* [Aim] Begin with the line holding "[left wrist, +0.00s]" and write out each following line to the end of the data, exactly. Pictures are left out.
[start Data lines]
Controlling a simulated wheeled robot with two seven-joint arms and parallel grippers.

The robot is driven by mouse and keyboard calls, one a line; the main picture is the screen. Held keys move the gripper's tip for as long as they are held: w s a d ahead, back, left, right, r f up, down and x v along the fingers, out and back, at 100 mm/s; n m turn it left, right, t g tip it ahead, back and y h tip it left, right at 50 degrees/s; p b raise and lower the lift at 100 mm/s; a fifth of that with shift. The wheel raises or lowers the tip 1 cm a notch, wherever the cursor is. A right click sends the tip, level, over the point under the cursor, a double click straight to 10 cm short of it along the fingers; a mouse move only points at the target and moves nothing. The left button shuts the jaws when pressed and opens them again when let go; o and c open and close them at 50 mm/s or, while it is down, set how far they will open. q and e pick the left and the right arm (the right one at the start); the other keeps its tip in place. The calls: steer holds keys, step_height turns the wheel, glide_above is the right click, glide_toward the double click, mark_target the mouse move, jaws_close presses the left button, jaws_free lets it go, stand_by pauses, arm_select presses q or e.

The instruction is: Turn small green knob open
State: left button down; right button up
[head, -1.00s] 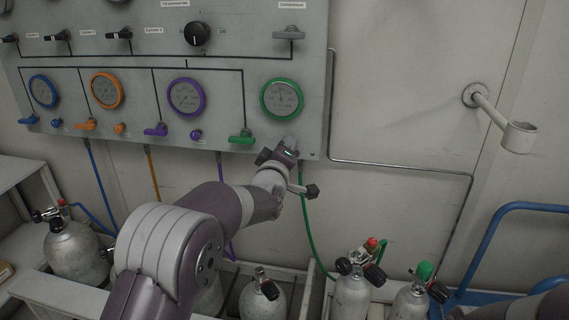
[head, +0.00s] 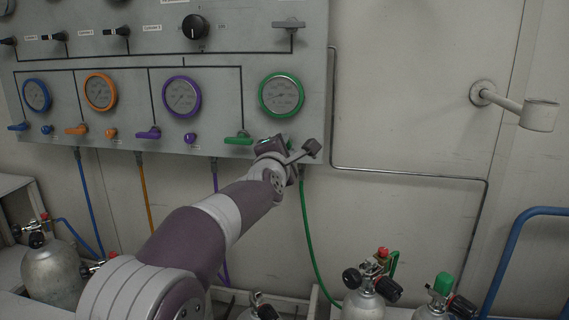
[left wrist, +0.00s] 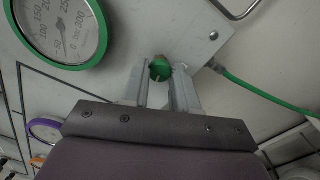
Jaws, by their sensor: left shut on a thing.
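The small green knob (left wrist: 160,68) shows between the two fingers of my left gripper (left wrist: 160,86) in the left wrist view. The gripper is shut on it, with a finger on either side. A pale mark shows on the knob's face. In the head view my left gripper (head: 276,146) is at the lower right corner of the grey panel (head: 225,75), below the green-rimmed gauge (head: 281,95). There the gripper and wrist mostly hide the knob. My right gripper is not in view.
A green lever (head: 238,138) sits just left of my gripper. A green hose (head: 308,230) hangs below it. Blue, orange and purple gauges line the panel. Gas cylinders (head: 362,305) stand below. A metal pipe (head: 400,172) runs along the wall at right.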

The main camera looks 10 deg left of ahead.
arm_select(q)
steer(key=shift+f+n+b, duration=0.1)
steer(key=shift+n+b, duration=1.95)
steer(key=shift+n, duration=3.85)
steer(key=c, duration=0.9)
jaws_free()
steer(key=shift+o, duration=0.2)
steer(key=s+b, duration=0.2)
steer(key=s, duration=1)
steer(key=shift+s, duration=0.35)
[end Data lines]
* [The solution]
[left wrist, +0.00s] 
Jaws, by their sensor: left shut on a thing.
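The small green knob (left wrist: 160,68) shows between the two fingers of my left gripper (left wrist: 160,86) in the left wrist view. The gripper is shut on it, with a finger on either side. A pale mark shows on the knob's face. In the head view my left gripper (head: 276,146) is at the lower right corner of the grey panel (head: 225,75), below the green-rimmed gauge (head: 281,95). There the gripper and wrist mostly hide the knob. My right gripper is not in view.
A green lever (head: 238,138) sits just left of my gripper. A green hose (head: 308,230) hangs below it. Blue, orange and purple gauges line the panel. Gas cylinders (head: 362,305) stand below. A metal pipe (head: 400,172) runs along the wall at right.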

The main camera looks 10 deg left of ahead.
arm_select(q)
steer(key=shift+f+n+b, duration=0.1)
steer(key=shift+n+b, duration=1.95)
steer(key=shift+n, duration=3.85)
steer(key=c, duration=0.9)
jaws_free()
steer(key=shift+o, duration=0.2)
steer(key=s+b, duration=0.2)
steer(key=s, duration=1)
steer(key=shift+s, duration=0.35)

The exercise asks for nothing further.